At this time it looks as though we will avoid the fiscal cliff with an agreement that may lead to about one trillion dollars in new revenues and about the same in reduced expenditures over a ten year period. If this occurs and we see modest increases in new revenues due to economic growth from the current two percent GDP growth to 3-4 percent over the next several years, it will still take until 2015-2016 at best to achieve near balance in yearly federal budgets.
After the financial crash in 2007-2008 we managed a $1.5 trillion deficit budget in the last year of the Bush administration. With jobs being lost at a rapid rate as the Obama administration began, tax revenues declined in 2009 and remained lower in 2010 as federal budget deficits declined further to about $1.7 trillion each year. In 2011 deficits declined to $1.1 trillion, and to $ 700 billion in 2012. In these latter two years, improved budget deficits were due to both cuts in expenditures as well as to increases in tax receipts. Net job losses had declined and increasing numbers of new jobs were being reported. Unemployment had declined from over 10 percent to near eight percent or under eight percent.
With an agreement on the fiscal cliff at the level noted above we may see deficits for 2013 drop to about 500 billion. If business confidence in the economy improves even slowly, large business profits are likely to be gradually converted into new jobs and and we may cautiously conclude that we will run lower deficits by about 100 billion per year in each year for the next several years. These could be improved if further cuts in expenditures are made and such deficit cuts are not offset by job cuts. That would, of course, lead to offsetting losses in tax revenues associated with those job cuts. Thus, it’s quite possible that by 3-4 years past 2013 yearly budgets will come into balance.
Accumulated national debt is not at about 16 trillion and for the first time ever has exceeded the gross national product (GNP). In 4-5 years of additional deficit budgets in the range of those noted above, we will reach a net national debt of about $17 trillion. However, if economic growth achieves 3-4 percent over most of the next several years, then GNP should once again exceed net national debt, but just by a bit. If we were to thereafter achieve revenues that exceeded expenditures by about one trillion dollars a year, we would need 16-17 years to retire the federal debt.
Clearly, even if we maintain a schedule which eliminates yearly deficits by 2016 the early years after that will be critical if we are to begin to pay down the debt, even if we cannot do it at the rapid rate suggested above. Another critical matter will be to pay interest in the debt before paying off principal. Current interest payments are about $250 billion per year. After an additional four years rates could go up further as they have in Europe for Eurozone democracies whose debts have also exceeded their GNP.

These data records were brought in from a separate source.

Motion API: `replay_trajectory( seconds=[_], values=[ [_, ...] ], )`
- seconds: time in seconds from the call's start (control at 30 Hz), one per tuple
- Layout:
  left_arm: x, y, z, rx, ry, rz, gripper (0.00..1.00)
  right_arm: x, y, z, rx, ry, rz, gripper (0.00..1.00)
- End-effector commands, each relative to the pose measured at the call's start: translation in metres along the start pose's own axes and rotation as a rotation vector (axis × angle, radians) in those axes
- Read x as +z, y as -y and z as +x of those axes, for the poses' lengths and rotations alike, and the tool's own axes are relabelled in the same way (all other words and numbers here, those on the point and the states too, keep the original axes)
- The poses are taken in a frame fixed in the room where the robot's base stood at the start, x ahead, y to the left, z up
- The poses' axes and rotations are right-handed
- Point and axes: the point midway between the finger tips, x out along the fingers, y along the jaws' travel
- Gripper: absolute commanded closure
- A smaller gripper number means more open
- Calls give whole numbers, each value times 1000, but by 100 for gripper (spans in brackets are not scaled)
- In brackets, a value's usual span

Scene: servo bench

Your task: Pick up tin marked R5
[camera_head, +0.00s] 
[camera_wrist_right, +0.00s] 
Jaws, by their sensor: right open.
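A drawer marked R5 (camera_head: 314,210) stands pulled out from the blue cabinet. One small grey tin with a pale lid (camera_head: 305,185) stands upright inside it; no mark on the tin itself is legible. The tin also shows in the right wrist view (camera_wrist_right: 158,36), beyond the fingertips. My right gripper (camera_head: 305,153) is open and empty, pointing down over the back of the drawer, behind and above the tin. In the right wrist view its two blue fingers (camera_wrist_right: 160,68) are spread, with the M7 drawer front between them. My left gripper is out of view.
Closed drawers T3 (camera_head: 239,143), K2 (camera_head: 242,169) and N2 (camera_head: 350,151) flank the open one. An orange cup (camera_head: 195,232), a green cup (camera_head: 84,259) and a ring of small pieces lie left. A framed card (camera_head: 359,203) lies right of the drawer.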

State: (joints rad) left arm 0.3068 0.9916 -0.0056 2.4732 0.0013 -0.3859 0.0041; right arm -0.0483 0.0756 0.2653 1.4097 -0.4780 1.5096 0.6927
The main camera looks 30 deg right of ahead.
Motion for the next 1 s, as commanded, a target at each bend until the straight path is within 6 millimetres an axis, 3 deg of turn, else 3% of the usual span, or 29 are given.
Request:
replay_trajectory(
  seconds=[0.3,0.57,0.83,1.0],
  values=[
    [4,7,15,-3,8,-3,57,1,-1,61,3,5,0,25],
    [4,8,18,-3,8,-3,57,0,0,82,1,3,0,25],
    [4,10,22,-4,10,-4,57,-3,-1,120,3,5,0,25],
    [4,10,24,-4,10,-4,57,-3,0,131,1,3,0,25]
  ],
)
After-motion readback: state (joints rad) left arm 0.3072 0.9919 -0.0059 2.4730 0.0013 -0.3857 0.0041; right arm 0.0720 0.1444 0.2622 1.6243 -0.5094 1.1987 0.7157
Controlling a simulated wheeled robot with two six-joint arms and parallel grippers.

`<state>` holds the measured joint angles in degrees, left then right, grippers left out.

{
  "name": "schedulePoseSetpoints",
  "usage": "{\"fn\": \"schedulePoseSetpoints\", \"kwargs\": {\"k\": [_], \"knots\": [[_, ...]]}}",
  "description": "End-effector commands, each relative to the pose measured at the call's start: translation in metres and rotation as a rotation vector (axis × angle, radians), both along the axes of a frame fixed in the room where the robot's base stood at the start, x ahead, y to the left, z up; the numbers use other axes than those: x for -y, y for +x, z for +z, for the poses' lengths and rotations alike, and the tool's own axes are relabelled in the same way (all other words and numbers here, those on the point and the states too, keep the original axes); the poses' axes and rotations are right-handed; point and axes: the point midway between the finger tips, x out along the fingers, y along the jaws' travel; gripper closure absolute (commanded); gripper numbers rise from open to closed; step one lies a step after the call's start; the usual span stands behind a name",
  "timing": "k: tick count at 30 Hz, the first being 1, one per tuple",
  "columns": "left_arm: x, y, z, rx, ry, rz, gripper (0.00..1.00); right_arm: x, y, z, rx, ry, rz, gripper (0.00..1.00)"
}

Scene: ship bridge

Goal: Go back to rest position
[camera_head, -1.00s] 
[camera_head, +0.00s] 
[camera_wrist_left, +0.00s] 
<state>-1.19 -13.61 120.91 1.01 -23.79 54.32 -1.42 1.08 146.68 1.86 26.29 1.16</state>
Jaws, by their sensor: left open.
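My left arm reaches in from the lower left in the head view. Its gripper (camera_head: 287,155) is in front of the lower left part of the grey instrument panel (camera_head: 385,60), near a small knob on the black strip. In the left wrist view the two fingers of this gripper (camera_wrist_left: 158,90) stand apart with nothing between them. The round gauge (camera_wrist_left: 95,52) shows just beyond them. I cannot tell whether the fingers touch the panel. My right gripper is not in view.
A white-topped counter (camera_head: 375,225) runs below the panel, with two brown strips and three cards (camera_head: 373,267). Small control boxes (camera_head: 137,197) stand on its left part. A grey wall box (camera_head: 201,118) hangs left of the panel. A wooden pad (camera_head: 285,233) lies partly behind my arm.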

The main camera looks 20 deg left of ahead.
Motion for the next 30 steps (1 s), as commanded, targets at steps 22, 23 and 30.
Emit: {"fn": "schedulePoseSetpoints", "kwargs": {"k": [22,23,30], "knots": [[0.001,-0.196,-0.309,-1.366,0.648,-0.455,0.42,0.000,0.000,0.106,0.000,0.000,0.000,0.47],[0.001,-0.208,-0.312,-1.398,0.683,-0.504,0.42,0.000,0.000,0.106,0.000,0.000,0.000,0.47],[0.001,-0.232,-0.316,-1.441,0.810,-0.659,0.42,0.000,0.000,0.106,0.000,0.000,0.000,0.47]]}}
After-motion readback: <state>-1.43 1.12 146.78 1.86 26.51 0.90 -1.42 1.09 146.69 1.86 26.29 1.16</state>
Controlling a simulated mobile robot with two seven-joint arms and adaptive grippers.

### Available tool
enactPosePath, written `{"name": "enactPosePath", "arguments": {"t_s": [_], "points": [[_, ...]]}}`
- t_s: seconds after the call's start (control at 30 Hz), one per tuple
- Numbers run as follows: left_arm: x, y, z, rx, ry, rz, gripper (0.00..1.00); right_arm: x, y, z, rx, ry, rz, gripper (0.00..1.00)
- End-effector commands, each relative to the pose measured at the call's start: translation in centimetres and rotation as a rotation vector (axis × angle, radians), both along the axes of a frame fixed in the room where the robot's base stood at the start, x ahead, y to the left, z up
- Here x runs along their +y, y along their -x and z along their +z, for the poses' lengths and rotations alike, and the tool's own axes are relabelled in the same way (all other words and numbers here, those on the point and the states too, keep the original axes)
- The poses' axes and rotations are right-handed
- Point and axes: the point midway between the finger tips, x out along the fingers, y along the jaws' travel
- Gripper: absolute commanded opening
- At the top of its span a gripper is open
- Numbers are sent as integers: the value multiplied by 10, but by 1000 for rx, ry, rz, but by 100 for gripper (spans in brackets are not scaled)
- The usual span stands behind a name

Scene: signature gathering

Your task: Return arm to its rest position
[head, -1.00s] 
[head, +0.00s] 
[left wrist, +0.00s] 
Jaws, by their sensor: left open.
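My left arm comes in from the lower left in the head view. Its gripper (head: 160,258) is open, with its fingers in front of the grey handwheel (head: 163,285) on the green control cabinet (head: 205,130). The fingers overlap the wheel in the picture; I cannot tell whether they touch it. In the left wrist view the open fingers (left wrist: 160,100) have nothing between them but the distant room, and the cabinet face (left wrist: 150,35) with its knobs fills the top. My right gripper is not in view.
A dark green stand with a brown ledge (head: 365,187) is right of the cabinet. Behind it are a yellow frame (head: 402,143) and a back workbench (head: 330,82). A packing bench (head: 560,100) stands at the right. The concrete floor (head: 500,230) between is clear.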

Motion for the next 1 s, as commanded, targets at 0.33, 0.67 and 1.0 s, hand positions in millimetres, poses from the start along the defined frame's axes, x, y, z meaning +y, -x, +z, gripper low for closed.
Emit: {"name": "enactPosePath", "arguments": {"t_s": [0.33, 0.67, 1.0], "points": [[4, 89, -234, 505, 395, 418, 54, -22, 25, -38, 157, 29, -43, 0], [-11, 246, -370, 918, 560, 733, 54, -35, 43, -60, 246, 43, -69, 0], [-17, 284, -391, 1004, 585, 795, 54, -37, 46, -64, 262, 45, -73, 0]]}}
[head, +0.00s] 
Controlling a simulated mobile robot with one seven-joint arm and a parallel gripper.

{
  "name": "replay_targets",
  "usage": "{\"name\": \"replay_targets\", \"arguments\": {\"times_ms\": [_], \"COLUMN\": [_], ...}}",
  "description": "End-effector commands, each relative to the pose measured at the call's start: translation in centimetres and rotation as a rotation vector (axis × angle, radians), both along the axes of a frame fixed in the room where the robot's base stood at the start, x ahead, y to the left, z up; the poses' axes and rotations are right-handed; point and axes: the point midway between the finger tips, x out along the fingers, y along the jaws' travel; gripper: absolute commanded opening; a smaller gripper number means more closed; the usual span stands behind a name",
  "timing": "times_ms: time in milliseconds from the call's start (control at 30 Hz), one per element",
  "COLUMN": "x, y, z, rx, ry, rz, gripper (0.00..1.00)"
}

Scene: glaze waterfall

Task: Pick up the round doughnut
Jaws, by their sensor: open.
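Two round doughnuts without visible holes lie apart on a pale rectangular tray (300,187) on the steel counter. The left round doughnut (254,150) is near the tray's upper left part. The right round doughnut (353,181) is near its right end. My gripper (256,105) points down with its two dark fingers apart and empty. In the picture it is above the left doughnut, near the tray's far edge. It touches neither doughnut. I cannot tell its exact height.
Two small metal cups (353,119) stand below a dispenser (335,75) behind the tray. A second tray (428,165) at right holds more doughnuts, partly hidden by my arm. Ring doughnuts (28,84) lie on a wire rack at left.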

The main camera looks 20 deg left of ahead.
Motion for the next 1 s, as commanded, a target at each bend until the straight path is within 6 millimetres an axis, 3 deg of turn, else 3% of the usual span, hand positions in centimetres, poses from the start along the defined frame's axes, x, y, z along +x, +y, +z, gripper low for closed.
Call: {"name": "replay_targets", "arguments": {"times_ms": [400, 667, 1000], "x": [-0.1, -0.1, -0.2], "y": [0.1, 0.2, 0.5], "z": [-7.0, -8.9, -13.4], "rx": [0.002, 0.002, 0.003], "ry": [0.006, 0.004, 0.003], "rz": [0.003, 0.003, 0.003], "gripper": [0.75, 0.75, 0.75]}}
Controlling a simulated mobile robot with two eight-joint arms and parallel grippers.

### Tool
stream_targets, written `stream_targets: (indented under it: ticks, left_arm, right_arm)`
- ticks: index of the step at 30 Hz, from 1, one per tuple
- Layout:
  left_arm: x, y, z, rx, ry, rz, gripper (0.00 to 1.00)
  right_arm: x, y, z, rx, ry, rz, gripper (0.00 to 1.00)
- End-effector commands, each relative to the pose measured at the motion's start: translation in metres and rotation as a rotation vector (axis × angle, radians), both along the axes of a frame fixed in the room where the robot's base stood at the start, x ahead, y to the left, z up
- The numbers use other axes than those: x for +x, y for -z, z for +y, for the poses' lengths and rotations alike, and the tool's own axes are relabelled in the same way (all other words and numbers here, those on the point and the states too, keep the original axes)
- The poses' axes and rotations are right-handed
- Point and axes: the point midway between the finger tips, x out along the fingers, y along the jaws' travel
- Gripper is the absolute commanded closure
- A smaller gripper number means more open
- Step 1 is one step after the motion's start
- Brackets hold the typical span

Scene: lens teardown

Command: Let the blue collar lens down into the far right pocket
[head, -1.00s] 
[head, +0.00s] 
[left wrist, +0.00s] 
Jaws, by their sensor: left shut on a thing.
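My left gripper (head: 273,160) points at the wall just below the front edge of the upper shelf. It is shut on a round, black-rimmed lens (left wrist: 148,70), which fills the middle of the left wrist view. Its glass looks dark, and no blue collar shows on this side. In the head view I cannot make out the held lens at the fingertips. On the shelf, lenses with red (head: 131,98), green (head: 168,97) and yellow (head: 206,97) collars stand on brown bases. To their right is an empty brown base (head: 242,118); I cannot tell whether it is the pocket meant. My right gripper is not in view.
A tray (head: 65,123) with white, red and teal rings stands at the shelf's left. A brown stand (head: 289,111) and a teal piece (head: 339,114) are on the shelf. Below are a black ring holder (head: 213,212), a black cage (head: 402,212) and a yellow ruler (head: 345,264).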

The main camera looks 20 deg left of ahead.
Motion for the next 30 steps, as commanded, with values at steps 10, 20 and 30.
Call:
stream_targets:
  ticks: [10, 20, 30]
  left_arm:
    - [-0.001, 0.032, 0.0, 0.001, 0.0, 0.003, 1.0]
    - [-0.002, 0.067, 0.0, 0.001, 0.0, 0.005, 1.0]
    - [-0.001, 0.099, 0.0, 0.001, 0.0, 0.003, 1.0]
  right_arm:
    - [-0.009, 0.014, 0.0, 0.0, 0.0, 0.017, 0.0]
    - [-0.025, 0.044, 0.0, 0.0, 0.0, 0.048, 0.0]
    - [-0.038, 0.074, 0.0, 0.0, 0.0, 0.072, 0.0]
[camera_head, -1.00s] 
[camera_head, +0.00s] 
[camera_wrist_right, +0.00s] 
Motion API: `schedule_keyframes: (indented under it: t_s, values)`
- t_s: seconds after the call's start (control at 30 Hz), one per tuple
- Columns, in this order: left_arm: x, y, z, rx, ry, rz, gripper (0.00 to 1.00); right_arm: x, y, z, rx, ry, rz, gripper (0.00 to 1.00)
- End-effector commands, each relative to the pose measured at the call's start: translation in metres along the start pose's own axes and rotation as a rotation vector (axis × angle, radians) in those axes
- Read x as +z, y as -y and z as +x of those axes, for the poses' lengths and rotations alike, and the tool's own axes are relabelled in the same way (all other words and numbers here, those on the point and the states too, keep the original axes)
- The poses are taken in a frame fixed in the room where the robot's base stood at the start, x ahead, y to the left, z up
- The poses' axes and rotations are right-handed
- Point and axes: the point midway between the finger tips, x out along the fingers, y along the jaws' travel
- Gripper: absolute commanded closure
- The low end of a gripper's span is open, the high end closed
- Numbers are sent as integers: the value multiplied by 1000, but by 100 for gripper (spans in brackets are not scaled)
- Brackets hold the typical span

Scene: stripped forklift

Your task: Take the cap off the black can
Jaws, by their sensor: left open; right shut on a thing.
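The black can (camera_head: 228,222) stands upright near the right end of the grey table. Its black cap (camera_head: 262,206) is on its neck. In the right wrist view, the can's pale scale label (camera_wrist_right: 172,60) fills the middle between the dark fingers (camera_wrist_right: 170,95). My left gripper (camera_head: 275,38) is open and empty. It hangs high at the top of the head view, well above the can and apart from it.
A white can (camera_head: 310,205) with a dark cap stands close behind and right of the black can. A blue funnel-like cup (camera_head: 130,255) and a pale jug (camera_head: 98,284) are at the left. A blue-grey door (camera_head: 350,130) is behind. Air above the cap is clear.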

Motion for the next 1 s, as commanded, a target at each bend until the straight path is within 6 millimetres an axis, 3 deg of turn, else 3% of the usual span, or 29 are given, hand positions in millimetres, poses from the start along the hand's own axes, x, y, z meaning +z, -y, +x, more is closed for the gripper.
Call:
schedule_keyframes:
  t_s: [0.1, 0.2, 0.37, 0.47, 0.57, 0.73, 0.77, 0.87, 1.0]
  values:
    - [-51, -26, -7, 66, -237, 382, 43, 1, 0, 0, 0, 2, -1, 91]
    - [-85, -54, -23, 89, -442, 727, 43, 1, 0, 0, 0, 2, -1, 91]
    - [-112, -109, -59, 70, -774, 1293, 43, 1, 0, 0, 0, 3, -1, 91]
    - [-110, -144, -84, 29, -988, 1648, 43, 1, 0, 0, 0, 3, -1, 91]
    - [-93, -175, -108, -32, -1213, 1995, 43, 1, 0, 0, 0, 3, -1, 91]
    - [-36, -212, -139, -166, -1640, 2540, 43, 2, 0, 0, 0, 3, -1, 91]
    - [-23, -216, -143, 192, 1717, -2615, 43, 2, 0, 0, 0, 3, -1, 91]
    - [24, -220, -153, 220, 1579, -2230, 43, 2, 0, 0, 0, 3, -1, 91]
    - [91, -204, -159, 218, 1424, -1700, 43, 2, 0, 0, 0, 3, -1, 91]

In the last several years the Federal Reserve Bank has purchased U.S. bonds in significant quantity and this has driven down interest on those bonds. This program known as Quantitative Easing has been helpful in minimizing interest payments, but cannot continue forever. If we can see our way through until 2016 and achieve near balanced yearly federal budgets, we have a change, but if at any point in the next 5-10 years past 2016 interest rates on debt begin to soar upward, we will have great difficulty in retiring the debt without significant pain for the nation.